A critical reflection followed on the limitations of adaptation to climate change. Participants highlighted unease among fishers in the adaptation process, particularly because of its high costs for artisanal fisheries already unacknowledged by governance regimes and crowded out by industrial aqua fisheries. And despite pooling resources, adaptation through technology and collective action is only sometimes feasible due to ecological and governance limitations.
For instance, at Lake Victoria and in the Nile Delta, artisanal fishers are forced to abandon their fishing grounds due to resource depletion and relocate further along the river. Similarly, in the case of the Caspian Sea, some artisanal fishers have abandoned their vessels and have become taxi drivers to provide for their families. Joeri Scholtens of the University of Amsterdam commented that fishers working in the Indian Ocean are subjected to a shrinking space for adaptation, with smaller fisheries being outcompeted by bigger industrial vessels.
Additionally, adaptation practices are influenced and disrupted by evolving border regulations and stricter governmental policies prioritising environmental preservation or industrial activities, such as imposing quotas, fines, and territorial markings. Scholtens demonstrated how the Indian government’s Blue Revolution and Blue Economy policies from 1960 to 2020 squeezed out many of the small fisheries and reinforced the pre-existing vulnerabilities of these groups.
We need to work towards preserving traditional knowledge systems and better understanding and recognising their role in modern adaptation strategies.

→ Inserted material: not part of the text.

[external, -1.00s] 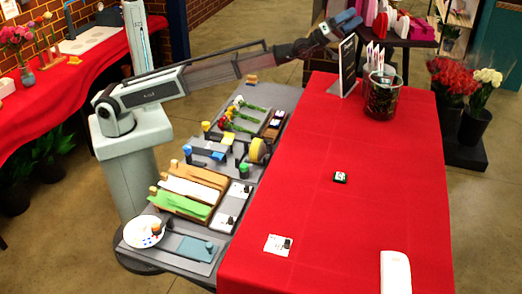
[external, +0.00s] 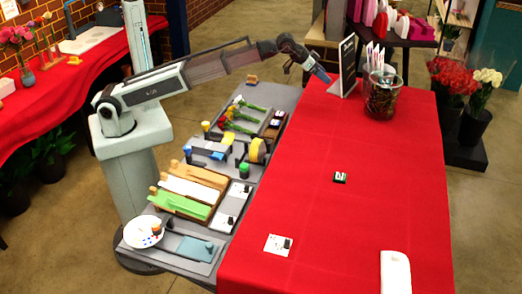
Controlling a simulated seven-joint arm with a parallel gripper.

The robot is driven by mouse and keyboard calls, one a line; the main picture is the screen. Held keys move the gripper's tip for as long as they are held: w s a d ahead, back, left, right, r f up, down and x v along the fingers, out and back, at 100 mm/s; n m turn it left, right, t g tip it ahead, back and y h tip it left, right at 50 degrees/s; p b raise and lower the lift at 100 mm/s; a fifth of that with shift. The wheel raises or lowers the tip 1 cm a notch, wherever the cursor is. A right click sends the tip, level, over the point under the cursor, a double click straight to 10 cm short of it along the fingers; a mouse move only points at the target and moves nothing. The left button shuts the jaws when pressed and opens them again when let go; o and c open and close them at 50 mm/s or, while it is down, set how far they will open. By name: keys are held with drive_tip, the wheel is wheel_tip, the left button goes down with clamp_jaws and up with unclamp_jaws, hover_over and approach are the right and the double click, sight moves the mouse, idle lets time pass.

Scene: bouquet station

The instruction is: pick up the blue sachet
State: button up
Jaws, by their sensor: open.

All in all, the workshop sparked extensive discussions and highlighted the cultural, economic, and social importance of artisanal fishing. Moreover, it highlighted the significance of fishers’ knowledge in addressing the challenges posed by climate and anthropogenic change. The conversation also discussed the interplay between moral and legal boundaries and associated imaginaries. As Aistara aptly summarised, the future holds manifold uncertainties for artisanal fishing, influenced by climate and economic changes and conditioned by political regimes and internal dynamics.